How to Contribute
Preparing the coding environment
The first step to start coding new features or correcting bugs in the cucaracha library is doing the repository fork, directly on GitHub, and following to the repository clone:
git clone git@github.com:<YOUR_USERNAME>/cucaracha.git
Where <YOUR_USERNAME> indicates your GitHub account that has the repository fork.
Tip
See more details on GitHub for forking a repository.
After the repository been set in your local machine, the following setup steps can be done to prepare the coding environment:
Warning
We assume the Poetry tool for project management, then make sure that the Poetry version is 1.8 or above. See more information about Poetry installation.
cd cucaracha
poetry shell && poetry install
Then all the dependencies will be installed and the virtual environment will be created. After all being done successfully, the shortcuts for test and doc can be called:
task test
task doc
More details about the entire project configuration is provided in the pyproject.toml file.
Basic tools
We assume the following list of developing, testing and documentation tools:
- blue
- isort
- numpy
- OpenCV
- PyMuPDF
- rich
- pytest
- taskipy
- mkdocs-material
- pymdown-extensions
Further adjustments in the set of tools for the project can be modified in the future.
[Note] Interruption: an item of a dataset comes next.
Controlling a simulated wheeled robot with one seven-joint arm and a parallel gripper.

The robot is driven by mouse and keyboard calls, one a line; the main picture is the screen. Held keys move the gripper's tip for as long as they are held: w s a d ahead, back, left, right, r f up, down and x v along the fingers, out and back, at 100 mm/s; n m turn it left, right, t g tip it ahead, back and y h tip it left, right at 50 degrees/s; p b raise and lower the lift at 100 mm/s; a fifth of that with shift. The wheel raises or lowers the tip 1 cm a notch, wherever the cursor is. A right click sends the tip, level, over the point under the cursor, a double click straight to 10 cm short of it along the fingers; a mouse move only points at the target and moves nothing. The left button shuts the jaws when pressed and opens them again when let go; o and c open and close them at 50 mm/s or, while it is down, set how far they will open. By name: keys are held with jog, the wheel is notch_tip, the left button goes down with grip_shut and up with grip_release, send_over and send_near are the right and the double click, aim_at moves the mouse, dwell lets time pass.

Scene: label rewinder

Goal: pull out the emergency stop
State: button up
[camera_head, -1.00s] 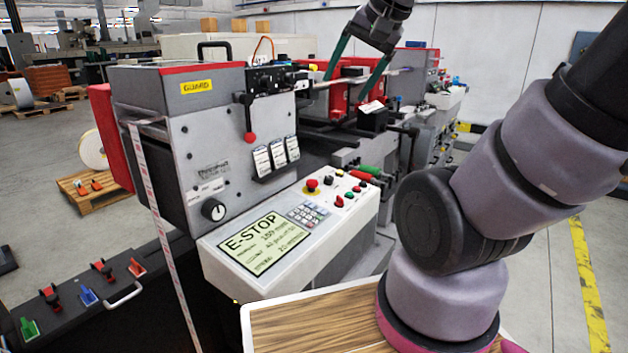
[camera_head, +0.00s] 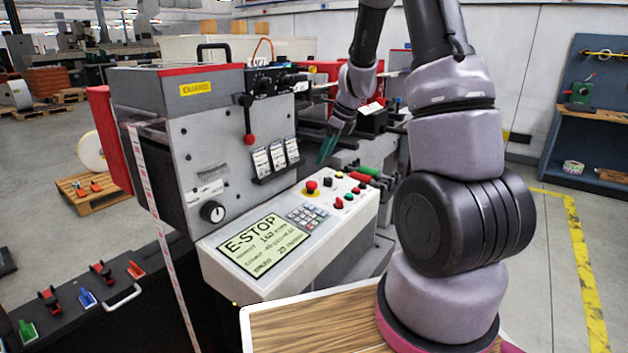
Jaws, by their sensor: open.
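The emergency stop is a red mushroom button (camera_head: 311,186) on a yellow base, at the upper middle of the white control panel (camera_head: 232,278). The panel's display (camera_head: 262,243) reads "E-STOP" in large letters. My gripper (camera_head: 323,160) has green fingers and points down, just above and behind the button in the picture. It is apart from the button and holds nothing that I can see. The fingers overlap from this angle.
Beside the button are a keypad (camera_head: 307,216), small coloured buttons and green and red handles (camera_head: 370,171). The grey machine housing (camera_head: 225,130) with a red-knobbed lever (camera_head: 249,130) rises at the left. A wooden top (camera_head: 310,325) lies in front.

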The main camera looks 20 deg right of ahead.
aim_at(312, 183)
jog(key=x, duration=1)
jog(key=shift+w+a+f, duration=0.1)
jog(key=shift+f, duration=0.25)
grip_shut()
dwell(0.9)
However, the details about these modifications are directly reported in new releases, regarding the specific tool versioning (more details at Version Control section).
Code Structure
The general structure of the cucaracha library is given as the following:
classDiagram
class Document{
+string doc_path
+dict metadata
}
class Aligment{
+function inplane_deskew
}
class Noise_Removal{
+function sparse_dots
}
class Threshold{
+function otsu
+function binary_threshold
}
Where the Document class informs the basic data structure for the document file representation. All the others files are Python modules that contains the image processing methods represented by unique functions.
Note
The general structure to be followed to create an image processing method is using the pattern: i) input = numpy array, ii) output = a tuple with the first item as a numpy array (data output) and the second item as a dictionary informing any additional output parameter that the function may offer.
Question
In case of any doubt, discuss with the community using a issue card in the repo.
Testing
Another coding pattern expected in new contributions in the cucaracha library is the uses of unit tests.
Info
A good way to implement test together with coding steps is using a Test-Driven Design (TDD). Further details can be found at TDD tutorial and in many other sources on internet.
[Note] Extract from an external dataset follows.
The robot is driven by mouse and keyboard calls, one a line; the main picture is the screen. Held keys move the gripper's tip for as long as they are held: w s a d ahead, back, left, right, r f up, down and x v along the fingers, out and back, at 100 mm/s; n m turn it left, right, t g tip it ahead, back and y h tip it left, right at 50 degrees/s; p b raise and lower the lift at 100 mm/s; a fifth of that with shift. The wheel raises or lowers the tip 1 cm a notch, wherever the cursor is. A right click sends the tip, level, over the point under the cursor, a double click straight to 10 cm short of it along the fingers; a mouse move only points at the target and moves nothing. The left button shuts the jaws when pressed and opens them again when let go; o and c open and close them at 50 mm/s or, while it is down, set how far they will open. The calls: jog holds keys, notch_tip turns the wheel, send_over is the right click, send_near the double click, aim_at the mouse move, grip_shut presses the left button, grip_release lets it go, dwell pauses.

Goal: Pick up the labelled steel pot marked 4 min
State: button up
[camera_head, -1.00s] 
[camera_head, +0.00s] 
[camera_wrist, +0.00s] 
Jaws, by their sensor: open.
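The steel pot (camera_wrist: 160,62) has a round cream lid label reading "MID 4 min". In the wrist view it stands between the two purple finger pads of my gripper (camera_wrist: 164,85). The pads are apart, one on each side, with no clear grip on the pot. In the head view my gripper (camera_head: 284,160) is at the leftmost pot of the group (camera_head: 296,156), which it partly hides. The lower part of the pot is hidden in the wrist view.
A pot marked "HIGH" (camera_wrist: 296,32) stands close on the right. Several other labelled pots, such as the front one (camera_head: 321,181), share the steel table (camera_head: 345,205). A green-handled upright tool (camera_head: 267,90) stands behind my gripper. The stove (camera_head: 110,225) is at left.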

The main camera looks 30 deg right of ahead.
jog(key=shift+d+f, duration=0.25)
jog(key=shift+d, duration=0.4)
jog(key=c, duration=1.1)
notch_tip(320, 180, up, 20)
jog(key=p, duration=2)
Each module or class implemented in the cucaracha library should have a series of tests to ensure the quality of the coding and more stability for production usage. We adopted the Python codecov tool to help in collecting the code coverage status, which can be accessed by the HTML page that is generated on the call.
task test
Code Documentation
The coding documentation pattern is the Google Docstring.
Please, provide as much details as possible in the methods, classes and modules implemented in the cucaracha library. By the way, if one may want to get deeper in the explanation of some functionality, then use the documentation webpage itself, which can be easier to add figures, graphs, diagrams and much more simple to read.
Tip
As a good form to assist further users is providing Examples in the Google Docstring format. Then, when it is possible, add a few examples in the code documentation.
Info
The docstring also passes to a test analysis, then take care about adding Examples in the docstring, respecting the same usage pattern for input/output as the code provides.
Version Control
The cucaracha project adopts the Semantic Versioning 2.0.0 SemVer versioning pattern. Please, also take care about the specific version changes that will be added by further implementations.
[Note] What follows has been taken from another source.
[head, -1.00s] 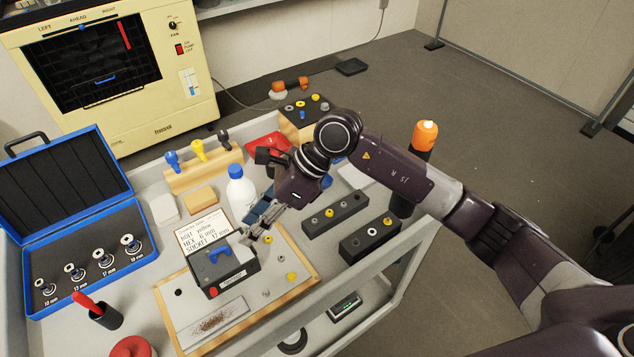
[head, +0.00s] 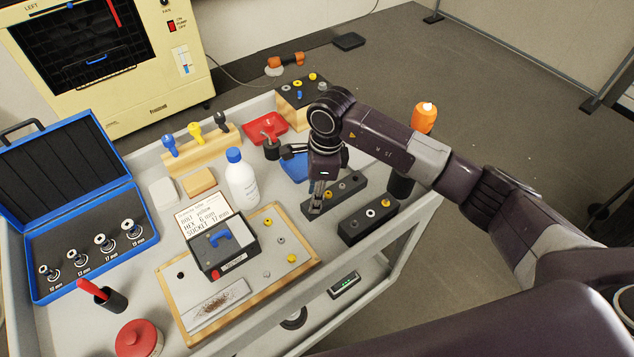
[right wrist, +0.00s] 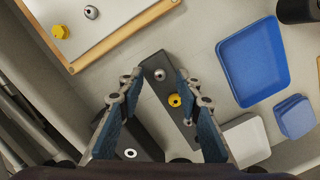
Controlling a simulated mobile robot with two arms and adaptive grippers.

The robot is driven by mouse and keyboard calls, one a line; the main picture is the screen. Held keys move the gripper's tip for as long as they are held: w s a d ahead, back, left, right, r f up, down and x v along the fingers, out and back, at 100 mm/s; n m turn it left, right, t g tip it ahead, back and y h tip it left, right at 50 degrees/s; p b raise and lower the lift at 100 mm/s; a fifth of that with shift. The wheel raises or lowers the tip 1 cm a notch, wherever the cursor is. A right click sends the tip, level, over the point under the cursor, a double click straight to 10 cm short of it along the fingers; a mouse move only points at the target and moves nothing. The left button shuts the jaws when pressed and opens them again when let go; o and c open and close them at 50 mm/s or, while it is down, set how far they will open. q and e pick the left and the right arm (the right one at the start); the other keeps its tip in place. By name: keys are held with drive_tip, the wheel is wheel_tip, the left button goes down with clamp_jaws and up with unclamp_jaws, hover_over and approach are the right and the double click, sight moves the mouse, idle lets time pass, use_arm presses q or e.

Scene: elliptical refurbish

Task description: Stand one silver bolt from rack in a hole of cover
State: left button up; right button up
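The rear dark rack (head: 352,190) holds several bolts in a row. In the right wrist view, a silver bolt (right wrist: 160,75) stands at its near-board end, with a yellow bolt (right wrist: 175,100) beside it. My right gripper (right wrist: 159,79) points down over this end, open, its fingers on either side of the rack and no bolt visibly gripped. It also shows in the head view (head: 316,208). A white, wood-edged board (head: 190,300), possibly the cover, carries yellow and silver bolts on its right side and a dark hole at left. My left gripper is not in view.
A second dark rack (head: 368,222) stands in front of the first. A black box with a blue handle (head: 225,248) sits on the board. A white bottle (head: 241,180) and blue tray (right wrist: 253,62) are nearby. The cart's raised rim (head: 415,215) runs along the right.

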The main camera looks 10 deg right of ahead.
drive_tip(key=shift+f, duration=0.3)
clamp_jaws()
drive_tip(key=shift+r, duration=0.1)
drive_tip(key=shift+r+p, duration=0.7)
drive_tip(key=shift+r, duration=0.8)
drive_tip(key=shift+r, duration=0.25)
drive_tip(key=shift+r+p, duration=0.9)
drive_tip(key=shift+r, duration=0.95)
Another important consideration is that the cucaracha repository has two permanent branches: main and develop. The main branch is placed to stable, versioning controled releases, and the develop branch is for unstable most up-to-date functionalities. In order to keep the library as more reliable as possible, please consider making a Pull Request (PR) at the develop branch before passing it to the main branch.
Info
The main branch is marked by the repository tag using the standard vM.m.p, where M is a major update, m minor update and p a patch update. All based on SemVer pattern.
Extending the library
Extending core functionalities
If you want to provide a new functionality in the cucaracha, e.g. a new class that supports a novel processing method, please keep the same data and coding structure as described in the Code Structure section.
Any new ideas to improve the project readbility and coding organization is also welcome. If it is the case, please raise a new issue ticket at GitHub, using the Feature option to open an community debate about your suggestion. Once it is approved, a new project version is release with the new implementations glued in the core code.
Scripts
A easier and less burocratic way to provide new code in the project is using a Python script. In this way, a simple calling script can be added in the repository, under the scripts folder, that can be used directly using the python command:
python -m cucaracha.scripts.YOUR_SCRIPT [input options]
In this way, you can share a code that can be called for a specific execution and can be used as a command-line interface (CLI). There are some examples already implemented in the cucaracha.scripts, and you can use then to get a general idea on how to apply it.
Tip
Feel free to get inspired adding new scripts in the cucaracha project. A quick way to get this is simply making a copy of an existing python script and making your specific modifications.
Info
We adopted the general Python Argparse scripting module to create a standarized code. More details on how to use it can be found at the official documentation.